Não vou relevar o final do filme, obviamente, mas o ato final é um dos raros casos que tem a força de fazer uma pessoa mudar toda a sua opinião, revertendo conceitos sobre personagens e alterando julgamentos de forma única. Sem explicar tudo para o espectador, o final pode ter uma ou duas interpretações diferentes, mas não se engane: neste caso, não é preguiça do roteirista, e sim exigência de que o espectador pense e, principalmente, sinta seus personagens. Sentimento ajudado pela belíssima trilha sonora, que possui músicas bem conhecidas e clássicas (uma de Elton John, por exemplo) inseridas perfeitamente nos entreatos do filme.

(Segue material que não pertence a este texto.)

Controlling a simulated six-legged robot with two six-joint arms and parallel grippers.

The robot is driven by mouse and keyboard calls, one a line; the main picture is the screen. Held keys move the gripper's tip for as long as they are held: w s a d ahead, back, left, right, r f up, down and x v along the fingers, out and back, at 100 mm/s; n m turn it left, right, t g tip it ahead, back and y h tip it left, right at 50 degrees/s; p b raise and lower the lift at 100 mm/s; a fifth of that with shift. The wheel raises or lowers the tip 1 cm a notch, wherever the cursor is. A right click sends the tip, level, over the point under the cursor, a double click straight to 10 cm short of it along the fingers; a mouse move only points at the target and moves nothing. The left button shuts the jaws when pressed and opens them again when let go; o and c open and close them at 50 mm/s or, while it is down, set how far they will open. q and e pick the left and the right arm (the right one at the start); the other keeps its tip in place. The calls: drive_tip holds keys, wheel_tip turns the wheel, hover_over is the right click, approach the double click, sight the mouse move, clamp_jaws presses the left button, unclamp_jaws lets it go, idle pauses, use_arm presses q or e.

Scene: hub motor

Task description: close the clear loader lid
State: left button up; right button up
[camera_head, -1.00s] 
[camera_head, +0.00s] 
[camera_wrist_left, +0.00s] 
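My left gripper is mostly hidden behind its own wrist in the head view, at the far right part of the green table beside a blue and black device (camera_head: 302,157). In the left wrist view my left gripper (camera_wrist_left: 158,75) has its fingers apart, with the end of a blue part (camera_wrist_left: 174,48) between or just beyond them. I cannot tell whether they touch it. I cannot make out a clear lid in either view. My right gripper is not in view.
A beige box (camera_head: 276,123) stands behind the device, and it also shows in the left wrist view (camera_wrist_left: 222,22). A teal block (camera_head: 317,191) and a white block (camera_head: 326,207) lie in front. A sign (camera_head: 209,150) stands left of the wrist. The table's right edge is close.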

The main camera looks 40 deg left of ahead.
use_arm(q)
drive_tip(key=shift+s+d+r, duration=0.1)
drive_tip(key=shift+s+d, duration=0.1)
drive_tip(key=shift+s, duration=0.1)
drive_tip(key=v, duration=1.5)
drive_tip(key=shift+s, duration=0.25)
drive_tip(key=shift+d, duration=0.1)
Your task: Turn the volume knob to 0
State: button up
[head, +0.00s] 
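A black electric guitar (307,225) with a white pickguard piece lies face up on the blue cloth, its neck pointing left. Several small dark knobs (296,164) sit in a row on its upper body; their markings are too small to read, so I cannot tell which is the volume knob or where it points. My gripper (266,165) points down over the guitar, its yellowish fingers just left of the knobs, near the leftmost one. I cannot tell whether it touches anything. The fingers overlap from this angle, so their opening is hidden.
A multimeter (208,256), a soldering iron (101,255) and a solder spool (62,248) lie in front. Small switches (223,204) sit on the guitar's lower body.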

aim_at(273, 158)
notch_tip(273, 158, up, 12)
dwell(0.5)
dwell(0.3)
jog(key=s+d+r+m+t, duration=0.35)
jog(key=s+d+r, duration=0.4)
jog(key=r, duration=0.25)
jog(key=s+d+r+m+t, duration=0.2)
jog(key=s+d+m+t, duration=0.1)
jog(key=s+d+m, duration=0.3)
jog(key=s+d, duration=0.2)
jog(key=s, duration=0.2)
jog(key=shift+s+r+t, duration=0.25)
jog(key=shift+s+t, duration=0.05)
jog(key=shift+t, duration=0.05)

Ondas do Destino somente não é o melhor filme de von Trier por ele ter feito tantas outras obras-primas tão importantes e impactantes, como Europa, Os Idiotas e Dançando no Escuro, além da trilogia USA que ainda não se encerrou. Este aqui foi um de seus filmes feitos sobre as regras de seu nem sempre compreendido Dogma 95 (portanto, é um filme visualmente feio, mas realista). Obrigatório para fãs do diretor, fãs de filmes que destruam a falsa imagem da igreja ou fãs do bom cinema independente.